Commenting on Gessen’s appointment, a BBG official specializing in strategic planning and research wrote in his private blog: “OK, as long as her decisions at Radio Svoboda to cover or not to cover stories are based on sound news judgments and not on anti-Putin sentiments.” Mission accomplished as far as public diplomacy targeting the West and even BBG executives.
As for his supporters in Russia, Putin has shown that he can be a magnanimous tsar — something they like and identify with — but can claim that he was cruelly betrayed by an ungrateful woman who, as they are already pointing out with glee in the blogosphere, is a lesbian activist — defending gay rights is a type of activism highly unpopular with most Russians — was born in Russia but has an American citizenship — again not very popular with Russian nationalists — and who has joined the organization — Radio Free Europe/Radio Liberty financed by the American government — an organization which the Kremlin wants all of its internal supporters to view as an enemy of Russia. Again, mission accomplished. We don’t think Putin was set up at all. He knew what he wanted, he knew what was going to happen, he was in control of the events at all times, and he got what he wanted.
Mass Firings at Radio Liberty
Even before Gessen could take her job at RFE/RL, which is to happen on October 1, she became involved in controversy surrounding the sudden mass firing of Radio Liberty Russian Service staffers responsible for RL’s Russian website. As reported by the Russian Service of the BBC, Gessen wrote on her Facebook page that these layoffs and changes were planned for a long time and described her new role as the future director of Radio Liberty’s Russian Service as part of these plans, but not the cause of the firings.

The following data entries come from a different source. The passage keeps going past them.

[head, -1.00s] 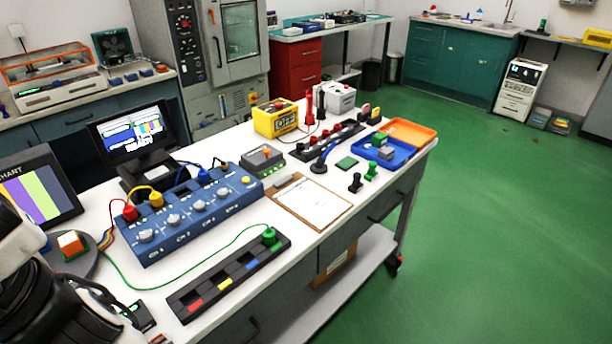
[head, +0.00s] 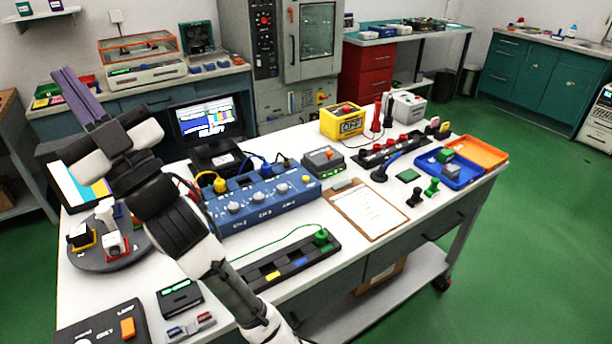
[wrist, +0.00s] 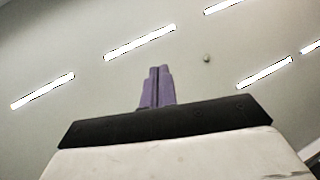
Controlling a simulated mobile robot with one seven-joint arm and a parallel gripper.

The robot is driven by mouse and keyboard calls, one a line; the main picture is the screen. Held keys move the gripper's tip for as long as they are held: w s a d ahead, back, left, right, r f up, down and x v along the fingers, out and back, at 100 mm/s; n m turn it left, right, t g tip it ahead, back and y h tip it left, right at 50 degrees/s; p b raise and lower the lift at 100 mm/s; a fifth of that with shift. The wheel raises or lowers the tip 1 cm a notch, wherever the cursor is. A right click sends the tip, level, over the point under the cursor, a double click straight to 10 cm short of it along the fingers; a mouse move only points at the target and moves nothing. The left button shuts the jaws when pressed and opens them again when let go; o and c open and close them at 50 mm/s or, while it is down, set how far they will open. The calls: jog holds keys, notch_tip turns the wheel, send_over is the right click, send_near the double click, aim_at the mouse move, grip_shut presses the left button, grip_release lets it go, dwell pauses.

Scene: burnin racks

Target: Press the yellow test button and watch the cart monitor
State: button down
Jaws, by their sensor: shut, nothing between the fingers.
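The blue test box (head: 262,217) stands on the white bench, with white knobs and coloured plugs. A small round yellow button (head: 308,179) sits at the right end of its top. A dark monitor (head: 208,121) behind the box shows lit text and coloured patches. A second screen (head: 80,184) at the left shows colour bars, partly hidden by my arm. I cannot tell which is the cart monitor. My gripper (head: 66,76) is raised at the upper left, away from the button, its purple fingers together and empty. In the wrist view the fingers (wrist: 157,76) point toward the ceiling.
A clipboard (head: 367,210), black strip (head: 268,275) and grey-topped device (head: 323,161) lie around the box. A round dark turntable (head: 85,262) with small blocks is below my arm. Green floor is free at the right.

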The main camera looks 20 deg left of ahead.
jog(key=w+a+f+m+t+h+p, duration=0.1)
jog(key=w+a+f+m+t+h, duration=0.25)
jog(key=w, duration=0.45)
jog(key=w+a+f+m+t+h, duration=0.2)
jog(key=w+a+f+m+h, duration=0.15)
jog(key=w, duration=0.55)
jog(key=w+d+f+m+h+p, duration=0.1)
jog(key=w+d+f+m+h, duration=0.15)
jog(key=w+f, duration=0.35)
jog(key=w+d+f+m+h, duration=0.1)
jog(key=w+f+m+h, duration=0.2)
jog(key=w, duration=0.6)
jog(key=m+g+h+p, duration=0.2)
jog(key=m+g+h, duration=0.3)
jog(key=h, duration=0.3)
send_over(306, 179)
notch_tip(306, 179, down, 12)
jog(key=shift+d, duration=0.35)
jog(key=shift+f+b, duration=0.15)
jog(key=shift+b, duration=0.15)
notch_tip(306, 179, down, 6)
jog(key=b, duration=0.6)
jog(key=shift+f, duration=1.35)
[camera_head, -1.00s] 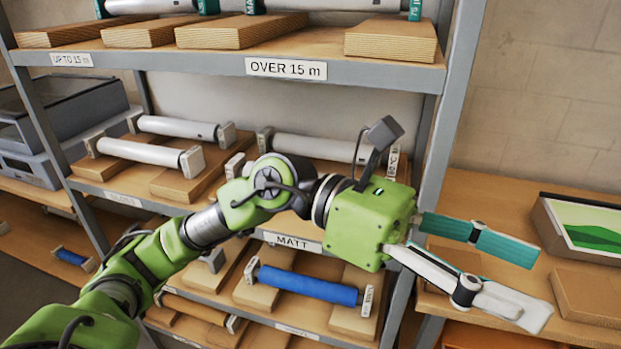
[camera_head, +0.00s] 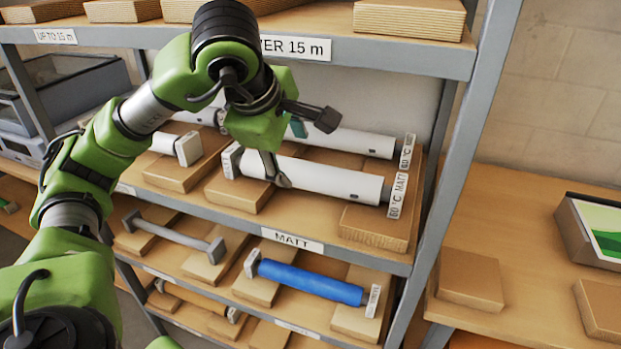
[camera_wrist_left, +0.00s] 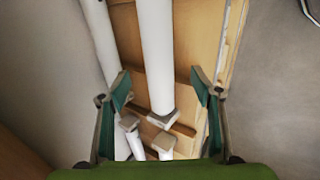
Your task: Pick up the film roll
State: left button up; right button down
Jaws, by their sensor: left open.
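A white film roll (camera_head: 312,176) with grey square end pieces lies across wooden cradles on the shelf marked MATT. Its right end tag reads 60 °C MATT. My left gripper (camera_head: 286,152) is over the left half of this roll, pointing down, with one finger in front of it and a teal pad showing behind. In the left wrist view the open jaws (camera_wrist_left: 162,88) stand on either side of the white roll (camera_wrist_left: 155,50), with gaps between pads and roll. Whether the fingertips reach below the roll's top is unclear. My right gripper is out of view.
Another white roll (camera_head: 350,141) lies close behind, also tagged. The upper shelf edge (camera_head: 390,60) passes above, near my arm. A blue roll (camera_head: 310,284) lies on the shelf below.

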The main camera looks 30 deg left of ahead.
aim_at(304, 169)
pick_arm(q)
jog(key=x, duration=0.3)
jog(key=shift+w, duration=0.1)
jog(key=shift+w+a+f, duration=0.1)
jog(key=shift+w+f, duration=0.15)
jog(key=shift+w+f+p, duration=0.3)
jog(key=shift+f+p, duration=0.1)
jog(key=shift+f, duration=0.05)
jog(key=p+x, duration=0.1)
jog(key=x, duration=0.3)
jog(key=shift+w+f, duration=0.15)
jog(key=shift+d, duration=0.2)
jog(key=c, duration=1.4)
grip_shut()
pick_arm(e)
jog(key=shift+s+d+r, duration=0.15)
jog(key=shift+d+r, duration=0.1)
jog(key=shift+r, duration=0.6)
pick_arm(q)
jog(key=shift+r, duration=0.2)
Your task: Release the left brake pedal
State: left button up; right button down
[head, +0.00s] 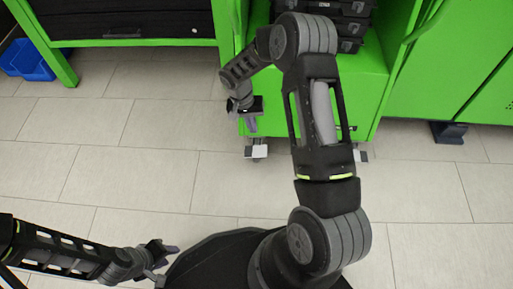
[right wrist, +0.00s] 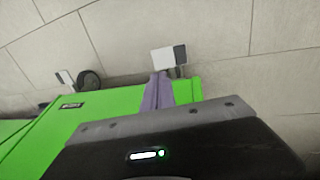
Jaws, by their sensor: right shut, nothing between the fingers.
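The left brake pedal (head: 256,151) is a small white plate with a dark edge, low at the left front corner of the green cart. It also shows in the right wrist view (right wrist: 168,58), just beyond the fingertips. My right gripper (head: 252,130) is shut and empty, pointing down just above the pedal. In the right wrist view my right gripper (right wrist: 160,76) has its fingers together, with the tips at the pedal's near edge. I cannot tell whether they touch it. My left gripper (head: 163,260) is at the lower left, far from the cart, with its fingers apart.
The green cart (head: 365,85) carries black cases (head: 345,30). A second pedal (head: 361,156) is at its right corner. A green-legged bench (head: 62,62) with blue bins (head: 27,62) stands at the left, green cabinets (head: 470,70) at the right. The tiled floor in front is clear.

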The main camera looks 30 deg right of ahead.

 “The firings of the staff and the change in its structure were planned quite some time ago.  My arrival was only a part of that plan and not the reason for the firings.”
“Увольнения в редакции и изменение ее структуры запланированы давно. Мой приход – часть этих планов, а не их причина.”

Радио ‘Свобода’ прекратит вещание в эфире с ноября” — BBC Russian, September 21, 2012.
Some journalists who have been fired question how Gessen could claim no prior involvement in this decision since she had been commissioned earlier by RFE/RL as a consultant to do a study of Radio Liberty’s Russian Service bureau in Moscow. Some of her critics suggest that she may have in fact proposed these firings in her report and accuse her of being disingenuous in her explanations. This is how Gessen further clarified her role in her Facebook post:

“I have no reason to doubt the correctness of decisions: everything I know about the process of decision-making, makes me think that the decisions are correct. The fact that they are taken not by me – is just a historical fact.”
“У меня нет причин сомневаться в верности принятых решений: все, что мне известно о процессе принятия решений, заставляет меня думать, что решения верные. То, что они приняты не мной, – всего лишь исторический факт.”

Dropping Radio Broadcasts
The Voice of America reported that senior Radio Free Europe/Radio Liberty official Julia Ragona — who, by the way, will be Masha Gessen’s boss — said Saturday that the organization is planning to go off the air on a medium wave radio frequency in Moscow on November 10. On that day a new Russian law takes effect which bans radio broadcasting in Russia by companies that are more than 48 percent owned by foreign individuals or legal entities.
Ragona said RFE/RL is reducing its Russian Service staff by a substantial number and said those leaving are doing so by mutual agreement, with severance packages.
She added that Radio Liberty Russian Service plans to expand its online content and will continue broadcasting on shortwave radio. Considering Ragona’s and Korn’s public pronouncements, it is probably only a matter of time before shortwave radio broadcasts are also eliminated. The Broadcasting Board of Governors strategists and executives are silent on this issue, as they are eliminating broadcasts and pushing forward with their Internet-only strategy. Meanwhile, the Voice of Russia continues to be heard on AM and FM frequencies in the United States and Russia Today TV is being carried on U.S. cable systems. As one Russia expert observed, the agency — the Broadcasting Board of Governors (BBG) — seems to be run by a bunch of amateurs, particularly when compared to the Russians.
The popular Russian news website Vesti chose the following title for their story on Masha Gessen and Radio Liberty: “Masha Gessen will be left at Radio Liberty without employees and without broadcasts” – Маша Гессен на “Радио Свобода” осталась без сотрудников и эфира.
Pro-Putin Crowd Focuses on Sexual Orientation
Lev Roitman, a former senior commentator for Radio Liberty Russian Service, who retired several years ago, had this comment for BBG Watch:

“What a great start for RFE/RL Russian Service director! Well, let’s wait for the finish: Gessen rarely kept her jobs longer than a year. The funny side of all that is that most Russians following and commenting on the present messy bickering could not care less about the real problems and the ongoing destruction of the Radio Svoboda’s (Radio Liberty) reputation but concentrate on Masha being openly lesbian. It’s not quite popular in Russia… In the meantime, staff in Prague is bracing for what may come.”